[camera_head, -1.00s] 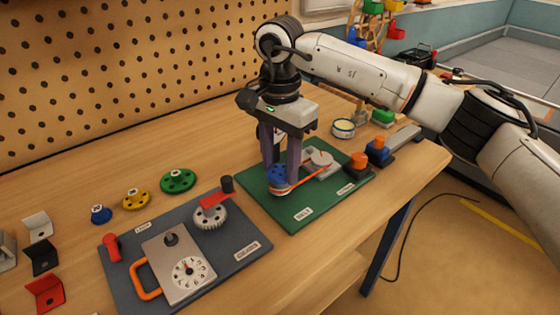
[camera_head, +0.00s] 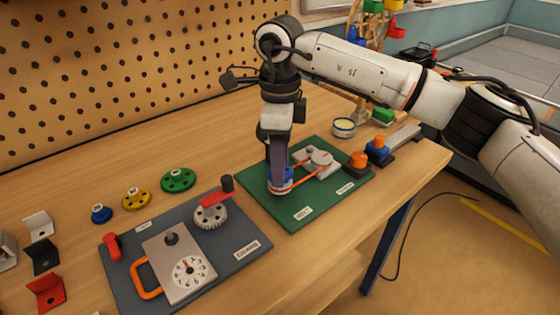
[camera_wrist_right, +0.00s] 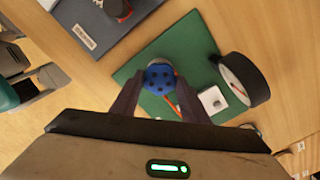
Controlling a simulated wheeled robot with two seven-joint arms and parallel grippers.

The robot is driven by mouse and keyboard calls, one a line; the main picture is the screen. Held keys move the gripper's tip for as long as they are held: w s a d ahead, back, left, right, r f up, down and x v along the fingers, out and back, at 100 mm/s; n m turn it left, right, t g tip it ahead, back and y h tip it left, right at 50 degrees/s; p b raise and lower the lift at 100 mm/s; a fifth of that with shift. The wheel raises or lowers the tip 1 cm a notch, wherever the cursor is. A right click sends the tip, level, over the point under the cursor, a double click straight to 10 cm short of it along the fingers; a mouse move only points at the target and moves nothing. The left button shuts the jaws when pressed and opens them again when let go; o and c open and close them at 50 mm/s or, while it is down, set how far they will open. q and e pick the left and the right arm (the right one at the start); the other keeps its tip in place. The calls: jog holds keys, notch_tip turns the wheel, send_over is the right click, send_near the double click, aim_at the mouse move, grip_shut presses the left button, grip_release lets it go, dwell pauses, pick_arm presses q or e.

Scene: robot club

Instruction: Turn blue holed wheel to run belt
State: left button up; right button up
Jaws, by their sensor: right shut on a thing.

================================

■ **Task brief**: Give the material again exactly as it is, but keep the pictures out.

■ **Response**:
[camera_head, -1.00s] 
[camera_head, +0.00s] 
[camera_wrist_right, +0.00s] 
Controlling a simulated wheeled robot with two seven-joint arms and parallel grippers.

The robot is driven by mouse and keyboard calls, one a line; the main picture is the screen. Held keys move the gripper's tip for as long as they are held: w s a d ahead, back, left, right, r f up, down and x v along the fingers, out and back, at 100 mm/s; n m turn it left, right, t g tip it ahead, back and y h tip it left, right at 50 degrees/s; p b raise and lower the lift at 100 mm/s; a fifth of that with shift. The wheel raises or lowers the tip 1 cm a notch, wherever the cursor is. A right click sends the tip, level, over the point under the cursor, a double click straight to 10 cm short of it along the fingers; a mouse move only points at the target and moves nothing. The left button shuts the jaws when pressed and opens them again when let go; o and c open and close them at 50 mm/s or, while it is down, set how far they will open. q and e pick the left and the right arm (the right one at the start); the other keeps its tip in place. The calls: jog holds keys, notch_tip turns the wheel, send_over is the right click, send_near the double click, aim_at the mouse move, grip_shut presses the left button, grip_release lets it go, dwell pauses, pick_arm presses q or e.

Scene: robot club

Instruction: Turn blue holed wheel to run belt
State: left button up; right button up
Jaws, by their sensor: right shut on a thing.

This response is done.